Saturday, May 20, 2006

First Impressions: "The Da Vinci Code" Corrects Some Howlers, Softens A Few Arguments, and Pushes a More Post-Modern Message Than the Book

I saw The Da Vinci Code last night.

First impressions . . .

In an attempt to be overly literal and faithful to the book, Howard has bought into the idea that long sections of the movie must be filled with exposition rather than action. Those expecting the movie to flow like the page-turner that was the book will be disappointed. Evidently in an attempt to placate SOME of the Christian objections, numbers of the historical errors are eliminated (e.g. speaking of the loan word "koinonos" in the Gnostic Nag Hammadi Coptic library as an "Aramaic" word for spouse; claiming that the Dead Sea Scrolls relate to Christ; alleging that the Nicean "vote" on the "deity of Christ" was a "close one at that" when only 2 of the 318 delegates refused to sign the anti-Arian creed; the reduction of the number of women "murdered" by the church as witches from several millions to 50,000).
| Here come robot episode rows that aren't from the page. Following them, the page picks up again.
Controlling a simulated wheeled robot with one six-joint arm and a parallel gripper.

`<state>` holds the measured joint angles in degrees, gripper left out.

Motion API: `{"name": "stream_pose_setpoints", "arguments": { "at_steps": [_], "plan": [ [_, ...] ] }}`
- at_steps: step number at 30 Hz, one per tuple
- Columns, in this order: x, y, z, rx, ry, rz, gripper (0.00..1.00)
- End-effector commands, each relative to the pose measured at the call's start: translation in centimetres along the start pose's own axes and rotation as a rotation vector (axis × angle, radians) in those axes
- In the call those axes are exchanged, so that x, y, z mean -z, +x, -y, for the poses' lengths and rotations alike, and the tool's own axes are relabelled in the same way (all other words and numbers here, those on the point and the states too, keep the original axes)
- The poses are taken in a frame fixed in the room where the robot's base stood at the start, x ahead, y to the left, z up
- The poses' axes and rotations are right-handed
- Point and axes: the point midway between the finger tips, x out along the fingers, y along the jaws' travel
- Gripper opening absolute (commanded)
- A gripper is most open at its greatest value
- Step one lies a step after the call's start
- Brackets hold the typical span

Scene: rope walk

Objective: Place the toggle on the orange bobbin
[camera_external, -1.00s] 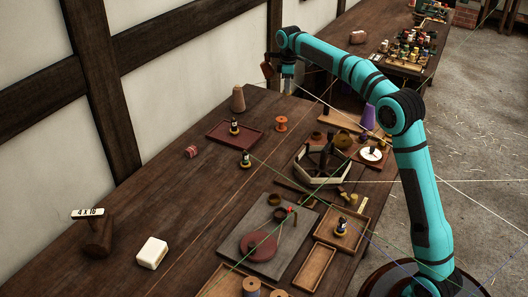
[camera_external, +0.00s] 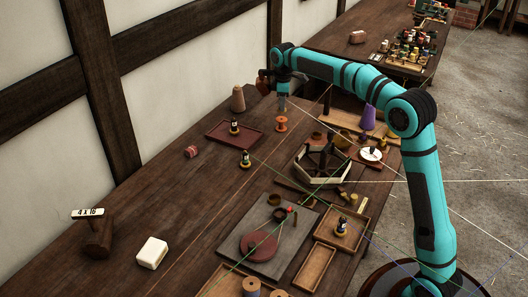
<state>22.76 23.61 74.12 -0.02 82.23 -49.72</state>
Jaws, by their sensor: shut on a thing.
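The orange bobbin (camera_external: 281,124) stands upright on the long dark table, right of a red-brown tray. My gripper (camera_external: 282,106) points down just above the bobbin, with its tip a small gap over the bobbin's top. The gripper is shut on a thing, taken to be the toggle, which is too small and too hidden by the fingers to make out at this distance.
A tan cone (camera_external: 238,98) stands left of my gripper. The red-brown tray (camera_external: 222,140) holds a small dark bottle-like piece. A hexagonal wooden frame (camera_external: 300,172) and a purple cone (camera_external: 367,118) stand to the right.

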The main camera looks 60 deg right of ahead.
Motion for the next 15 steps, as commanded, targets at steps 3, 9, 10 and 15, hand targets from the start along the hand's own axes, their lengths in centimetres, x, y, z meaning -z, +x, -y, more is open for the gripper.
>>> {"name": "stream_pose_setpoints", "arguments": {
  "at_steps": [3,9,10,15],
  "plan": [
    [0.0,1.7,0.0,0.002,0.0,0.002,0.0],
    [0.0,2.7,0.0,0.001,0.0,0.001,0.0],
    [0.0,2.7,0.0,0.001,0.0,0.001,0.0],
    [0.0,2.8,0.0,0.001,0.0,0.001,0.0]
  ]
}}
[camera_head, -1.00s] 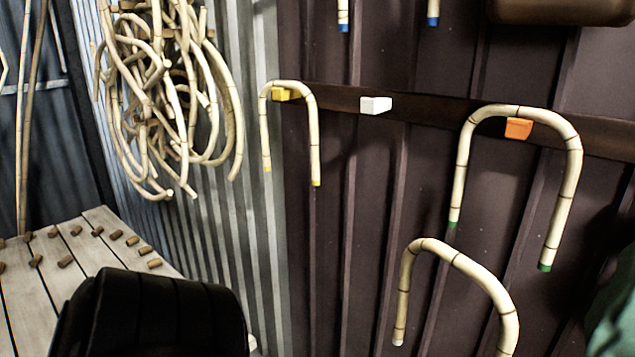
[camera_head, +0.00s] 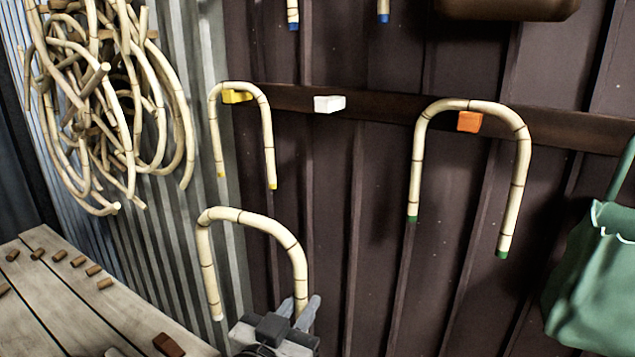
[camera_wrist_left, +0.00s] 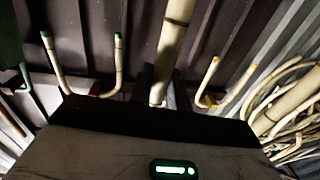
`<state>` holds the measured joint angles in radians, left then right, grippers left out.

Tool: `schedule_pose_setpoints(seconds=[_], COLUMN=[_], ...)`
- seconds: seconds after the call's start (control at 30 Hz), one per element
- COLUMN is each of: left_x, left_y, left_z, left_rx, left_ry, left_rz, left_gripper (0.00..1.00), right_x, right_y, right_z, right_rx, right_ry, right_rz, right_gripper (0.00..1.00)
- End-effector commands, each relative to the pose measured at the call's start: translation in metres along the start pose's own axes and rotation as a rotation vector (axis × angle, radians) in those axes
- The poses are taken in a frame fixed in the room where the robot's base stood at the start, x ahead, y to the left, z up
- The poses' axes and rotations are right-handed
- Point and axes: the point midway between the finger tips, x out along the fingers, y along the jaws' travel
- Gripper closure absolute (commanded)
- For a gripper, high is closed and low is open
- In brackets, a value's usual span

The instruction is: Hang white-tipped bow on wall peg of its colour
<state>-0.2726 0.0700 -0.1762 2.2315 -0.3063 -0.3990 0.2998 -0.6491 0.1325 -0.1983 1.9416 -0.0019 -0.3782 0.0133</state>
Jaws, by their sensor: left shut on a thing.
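The white-tipped bow (camera_head: 251,221) is a pale cane arch, curve up, in the lower left middle of the head view. Its left end shows a white tip. My left gripper (camera_head: 302,312) is shut on its right leg near the lower end; that tip is hidden. The bow's leg also runs between the fingers in the left wrist view (camera_wrist_left: 170,50). The white peg (camera_head: 328,104) is bare, on the dark wall rail, above and right of the bow in the picture. My right gripper is not in view.
A yellow-tipped bow (camera_head: 267,130) hangs on the yellow peg (camera_head: 237,97), left of the white peg. A green-tipped bow (camera_head: 521,170) hangs at the orange peg (camera_head: 469,122), right of it. A green bag (camera_head: 590,270) is at right, a bench (camera_head: 75,310) at lower left.

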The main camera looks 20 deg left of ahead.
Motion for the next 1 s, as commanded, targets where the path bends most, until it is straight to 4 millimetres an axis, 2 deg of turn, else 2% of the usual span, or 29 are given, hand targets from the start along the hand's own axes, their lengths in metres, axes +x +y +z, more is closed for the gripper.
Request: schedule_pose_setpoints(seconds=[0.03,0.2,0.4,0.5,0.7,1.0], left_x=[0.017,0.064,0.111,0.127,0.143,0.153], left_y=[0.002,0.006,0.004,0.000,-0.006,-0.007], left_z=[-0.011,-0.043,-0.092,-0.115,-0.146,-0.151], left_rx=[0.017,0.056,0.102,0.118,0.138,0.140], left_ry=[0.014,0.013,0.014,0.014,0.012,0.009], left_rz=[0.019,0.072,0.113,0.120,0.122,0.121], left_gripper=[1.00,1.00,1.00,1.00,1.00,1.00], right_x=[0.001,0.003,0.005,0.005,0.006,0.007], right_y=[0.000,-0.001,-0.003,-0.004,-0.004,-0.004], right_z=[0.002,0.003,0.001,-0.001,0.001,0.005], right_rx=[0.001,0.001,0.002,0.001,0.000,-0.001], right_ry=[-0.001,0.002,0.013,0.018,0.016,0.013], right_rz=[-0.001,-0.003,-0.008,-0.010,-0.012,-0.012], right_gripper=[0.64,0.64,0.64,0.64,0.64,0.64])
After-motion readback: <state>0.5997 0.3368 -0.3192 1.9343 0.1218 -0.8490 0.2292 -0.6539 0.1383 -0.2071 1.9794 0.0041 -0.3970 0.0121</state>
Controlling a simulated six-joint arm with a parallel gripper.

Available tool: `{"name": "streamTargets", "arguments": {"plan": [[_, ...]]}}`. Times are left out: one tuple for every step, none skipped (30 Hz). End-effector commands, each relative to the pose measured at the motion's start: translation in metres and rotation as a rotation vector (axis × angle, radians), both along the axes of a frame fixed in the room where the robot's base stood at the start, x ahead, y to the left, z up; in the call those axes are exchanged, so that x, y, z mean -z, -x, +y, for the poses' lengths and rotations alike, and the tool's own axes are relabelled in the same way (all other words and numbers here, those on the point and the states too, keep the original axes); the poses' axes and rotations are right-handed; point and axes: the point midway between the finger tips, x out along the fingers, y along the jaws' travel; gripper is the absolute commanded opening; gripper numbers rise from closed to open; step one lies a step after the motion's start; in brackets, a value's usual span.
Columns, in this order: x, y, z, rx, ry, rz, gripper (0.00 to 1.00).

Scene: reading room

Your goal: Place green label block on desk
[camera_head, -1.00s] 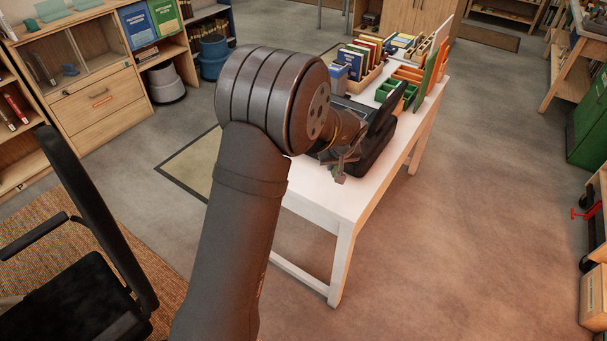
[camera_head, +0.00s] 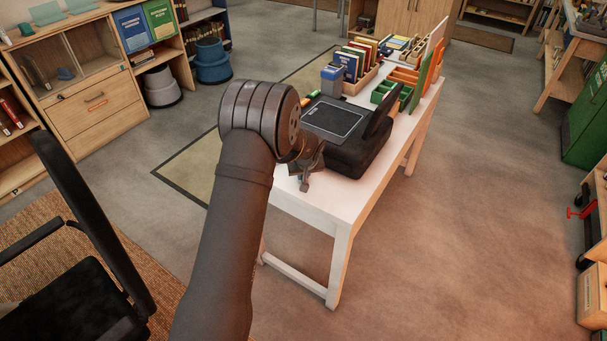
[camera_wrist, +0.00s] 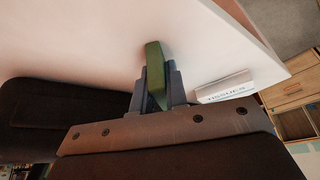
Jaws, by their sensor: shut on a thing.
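The green label block (camera_wrist: 154,66) is upright between the two fingers of my gripper (camera_wrist: 156,88) in the wrist view. The gripper is shut on it. The white desk (camera_wrist: 70,40) fills the background behind the block; I cannot tell whether the block touches it. In the head view my gripper (camera_head: 305,184) hangs over the near left part of the white desk (camera_head: 350,200), just in front of a black device. The block cannot be made out there.
The black device (camera_head: 360,150) with a flat pad stands beside my gripper. A white box with lettering (camera_wrist: 225,88) is close to the fingers in the wrist view. Book and card trays (camera_head: 395,95) fill the far desk. The near desk corner is clear.

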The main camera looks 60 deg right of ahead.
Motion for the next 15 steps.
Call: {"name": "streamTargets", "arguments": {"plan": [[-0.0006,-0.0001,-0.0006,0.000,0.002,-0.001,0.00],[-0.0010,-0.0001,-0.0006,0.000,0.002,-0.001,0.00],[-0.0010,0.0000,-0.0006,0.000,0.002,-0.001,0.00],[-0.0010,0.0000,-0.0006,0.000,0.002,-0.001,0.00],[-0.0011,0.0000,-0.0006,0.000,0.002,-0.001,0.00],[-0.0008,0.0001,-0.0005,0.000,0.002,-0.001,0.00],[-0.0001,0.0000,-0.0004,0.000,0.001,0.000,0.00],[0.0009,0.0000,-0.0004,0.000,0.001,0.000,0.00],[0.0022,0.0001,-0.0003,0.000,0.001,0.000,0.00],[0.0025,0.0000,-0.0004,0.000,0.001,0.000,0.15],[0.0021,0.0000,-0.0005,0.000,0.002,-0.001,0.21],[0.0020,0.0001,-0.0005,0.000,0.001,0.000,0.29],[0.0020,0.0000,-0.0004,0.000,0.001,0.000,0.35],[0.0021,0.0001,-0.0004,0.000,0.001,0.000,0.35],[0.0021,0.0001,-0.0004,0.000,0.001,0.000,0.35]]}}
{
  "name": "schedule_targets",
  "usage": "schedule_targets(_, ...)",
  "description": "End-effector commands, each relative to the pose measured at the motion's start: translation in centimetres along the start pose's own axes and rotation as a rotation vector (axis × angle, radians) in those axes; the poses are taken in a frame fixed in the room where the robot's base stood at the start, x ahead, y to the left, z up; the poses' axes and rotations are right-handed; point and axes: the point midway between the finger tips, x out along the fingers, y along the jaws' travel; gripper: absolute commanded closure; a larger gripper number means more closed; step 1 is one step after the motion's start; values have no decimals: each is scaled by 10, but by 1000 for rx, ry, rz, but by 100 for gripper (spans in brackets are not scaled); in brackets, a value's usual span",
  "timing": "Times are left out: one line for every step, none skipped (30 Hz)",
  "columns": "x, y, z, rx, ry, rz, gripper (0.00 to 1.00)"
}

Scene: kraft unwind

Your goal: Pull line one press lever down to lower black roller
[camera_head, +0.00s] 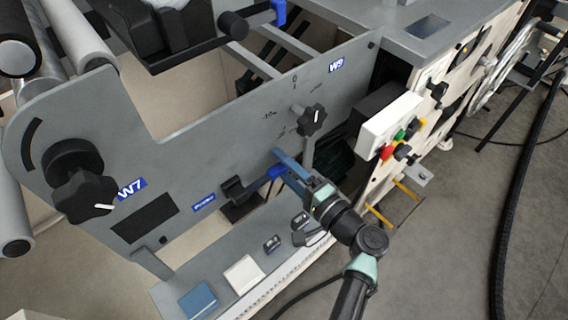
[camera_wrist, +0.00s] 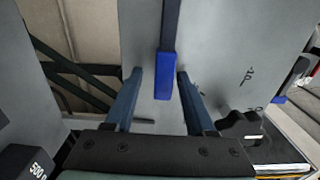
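A short lever with a bright blue handle (camera_head: 276,172) and a black mount stands out from the grey machine panel (camera_head: 220,150). In the wrist view the blue handle (camera_wrist: 164,76) hangs from a dark bar, between my two fingers. My gripper (camera_head: 280,160) is open, with its blue-grey fingertips on either side of the handle. The wrist view of my gripper (camera_wrist: 160,73) shows a gap on both sides, so no grip is seen. I cannot tell which black roller belongs to this lever; a dark roller (camera_head: 17,50) shows at the upper left.
A black knob (camera_head: 310,120) sits on the panel just above my gripper. Another knob (camera_head: 84,190) is at left by the W7 label. A button box (camera_head: 392,125) stands right. Small items, including a blue book (camera_head: 198,301), lie on the lower ledge (camera_head: 170,290).

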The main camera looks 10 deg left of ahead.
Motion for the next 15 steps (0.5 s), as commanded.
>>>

A few details in the story line are changed to fit the format of a movie (e.g., compression in the museum scene and in the concluding chapel sequence); others are altered to flow better (e.g., the relationship between the Opus Dei bishop and the Vatican).

However, my biggest surprise came in the strange shift near the end of the movie. Brown may be guilty of a lot of things, but faking belief in his neo-pagan, neo-Gnostic twaddle is not one of them. Throughout the novel, the reader gets the idea that the author truly believes in his "divine feminine," "Holy Blood, Holy Grail," Constantinian conspiracy theories. This impression gets enforced by the first word of the book: Fact.


But, at the hands of Ron Howard, the result becomes more-or-less a post-modern morality tale. Whether or not you truly believe that Sophie is the heir of Jesus Christ or not is not so much a matter of empirical historical truth as bald existential decision. As Langdon tells Sophie in the movie: "Maybe it's all true. Maybe the human is the divine. All that matters is what you believe." As she dangles her foot on top of a pond proving that this daughter of Jesus cannot walk on water, she speculates that maybe she will be better at the "water into wine" part. Truth means whatever it means to you and, who knows, it could be true for you.

The neo-pagan verities and Christianity-challenging certainties of The Da Vinci Code novel seem to dissolve into a relativistic soup in the movie. Yes, you get the idea that the church is against women, full of murdering zealots, really into ascetic masochism, and predicated on a pack of lies. Yes, you hear that Jesus married Mary of Magdala and sired a daughter, Sarah. But, you try to follow the dialogue between Langdon and Sophie near the end. Sheesh! Talk about fuzzy!


Brown's hard-edged propaganda for the Elaine Pagels school of biblical revisionism becomes more like a typical Hollywood exhibition of relativism and radical doubt. In place of the worship of the divine feminine and exaltation of neo-pagan Gnostic notions, we have the genial Hanks speculating about unknowable religious beliefs and advising Sophie that whatever you believe is OK. "Maybe human is divine," he opines cluelessly.

Amazingly, our current culture can swallow the whopper that Jesus was never believed to be divine until a Roman emperor imposed it. However, while Jesus is merely mortal, Mary Magdalene is divine and worthy of our worship. The movie ends with its own version of a blasphemous reversal of Philippians 2 as even a skeptical Harvard professor finally bows his knee at the tomb of Mary, offering his worship and adoration (?).

Bottom line: the historical howlers are often expunged; the recognition that people do differ on these theories is introduced (principally through Hanks' Langdon); yet, the heresy remains in tact, including the ultimate lie that while Jesus is only human, Mary is divine. However, the possibility of doing genuine mischief with the minds and hearts of the unconvinced has been softened slightly in this somewhat plodding adaptation of Brown's novel.